Alteryx offers pre-packaged analytic apps that connect to various data sources (including Alteryx Gallery). These are installed and run on the Alteryx Server to scrape metadata and push it from the source systems to Alteryx Connect via a REST API.
The metadata load is critical to the success of any data governance project; a platform needs to have up-to-date information that’s valuable for users. We worked with the client to understand who would be using the platform, and what information would be most valuable for them to discover their analyses.
The organization wanted to prioritize table and field descriptions. The naming conventions, while well organized, offered little insight for those unfamiliar with the database architecture. The client maintained a data dictionary, but it was stored in a database table that few had access to.
While it’s possible to bulk load descriptions from an xml or xls file, we instead customized the metadata loader to pull in the dictionary table and join the descriptions within the analytic app. By scheduling this app to run nightly, we eliminated a manual process and ensured that any changes made to the data dictionary would be reflected in Connect.
The client didn’t need all data sources loaded into Connect, so we further customized the metadata loader so that only certain tables (for example, only those in production) were brought in.
We also disabled Views across all schemas. These customizations reduced the volume of data in Connect, making it easier for users to search and find relevant data.
After the initial metadata load, we scheduled the analytic apps to run on a nightly and weekly basis (depending on the data source and how frequently it’s updated). This ensures that data within Connect is up-to-date.
While Alteryx Connect has prebuilt workflows to schedule metadata loads with the Alteryx Server, Keyrus used a batch file to allow for scheduling through the client’s third-party scheduling system.
We used the bulk uploading from xls/xml method to upload business terms into the Glossary and link them to data assets such as workflows and tables.
At the conclusion of our engagement, we left the client with a list of future opportunities and best practices for enriching data assets on the platform. These included:
Encouraging users to engage in social features such as rating, certifying, commenting, and sharing.
Further personalizing the metadata loaders. For example, bringing in row count last modified date for database tables.
Tagging assets used in common reports.
Adding glossary terms or asset connections via bulk upload.
Before putting Connect in production, Keyrus led training sessions on platform administration and deployment strategy. We covered user administration, backup and restore procedures, and troubleshooting and support resources.
We also onboarded business groups. We created customized permissions for users outside of the data strategy group that allowed user contribution such as comments and sharing, while locking down the ability to edit descriptions and lineages. We enabled SSO with Microsoft AD so that users wouldn’t need to maintain a separate username and password, and new users within the organization would automatically have an account associated with their ID.

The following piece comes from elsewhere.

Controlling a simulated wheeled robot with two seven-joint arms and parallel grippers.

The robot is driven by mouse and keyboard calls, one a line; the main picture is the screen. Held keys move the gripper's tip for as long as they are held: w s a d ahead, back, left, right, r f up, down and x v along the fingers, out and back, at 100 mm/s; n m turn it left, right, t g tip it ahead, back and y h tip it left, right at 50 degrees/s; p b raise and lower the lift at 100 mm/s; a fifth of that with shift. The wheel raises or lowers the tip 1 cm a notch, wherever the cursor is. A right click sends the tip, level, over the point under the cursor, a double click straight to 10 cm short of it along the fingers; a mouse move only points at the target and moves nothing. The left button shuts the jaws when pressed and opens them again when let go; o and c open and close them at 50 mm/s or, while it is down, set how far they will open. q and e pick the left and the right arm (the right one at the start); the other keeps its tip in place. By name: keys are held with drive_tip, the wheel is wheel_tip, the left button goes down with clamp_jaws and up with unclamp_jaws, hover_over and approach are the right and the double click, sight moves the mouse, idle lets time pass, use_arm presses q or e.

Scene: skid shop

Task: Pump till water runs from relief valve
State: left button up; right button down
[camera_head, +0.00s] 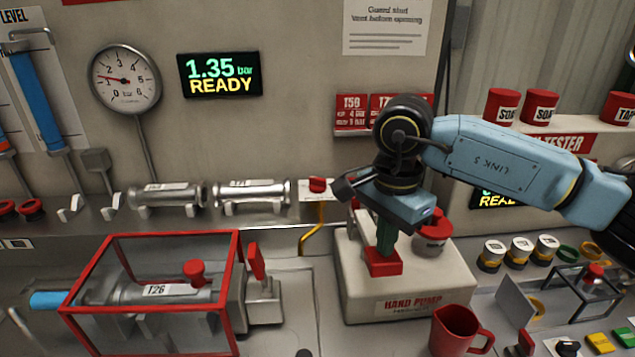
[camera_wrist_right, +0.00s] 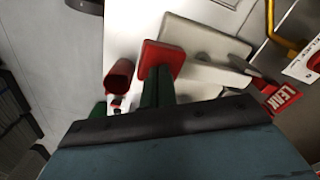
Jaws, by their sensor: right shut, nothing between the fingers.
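The hand pump (camera_head: 405,292) is a pale block with a red label on the bench. My right gripper (camera_head: 386,240) points down over it, its green fingers shut and empty. The fingertips meet a red pad (camera_head: 383,264) on the pump; the pad also shows in the right wrist view (camera_wrist_right: 162,57). I cannot tell how hard they touch. A red knob (camera_head: 433,226) stands behind on the block. The round gauge (camera_head: 124,78) and the display (camera_head: 220,75), reading 1.35 bar READY, are on the wall. I cannot tell which part is the relief valve; no running water shows. My left gripper is out of view.
A red-framed cage (camera_head: 235,290) around cylinder T26 (camera_head: 160,290) stands at left. A red mug (camera_head: 455,330) is at the pump's front right. A yellow pipe (camera_head: 317,235) rises behind the pump. Small cans (camera_head: 520,250) and a framed box stand at right.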

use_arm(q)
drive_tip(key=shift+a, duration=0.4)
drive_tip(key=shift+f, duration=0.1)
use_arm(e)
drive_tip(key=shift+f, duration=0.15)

Alteryx Connect has made it easy for business users to search for and learn about data resources across the company. Prior to Connect, a generalized question from a business group took days, sometimes weeks, to answer. A database expert from the BI team had to follow up with the business group to better understand the business context and narrow the scope of the question. They then had to find relevant data assets, which could be extremely time consuming, and provide the business group with descriptions and context. Follow-up questions and access requests added additional time to this process.
Business groups no longer rely on a few database experts to provide them with information about the database. If a question comes up regarding a table, workflow, or report, the business group is able to log onto Connect and quickly search for the asset.
They can immediately access information about what data is contained within a table, which workflows this data is used in, and if the data is up-to-date (via certification, comments, and version history). If they have further questions regarding a particular asset, they can quickly reach out to the asset owner via a comment or question within the Connect interface, or an email with a link to the particular asset. One 60-second search replaces a process that could previously take weeks, immensely improving efficiency.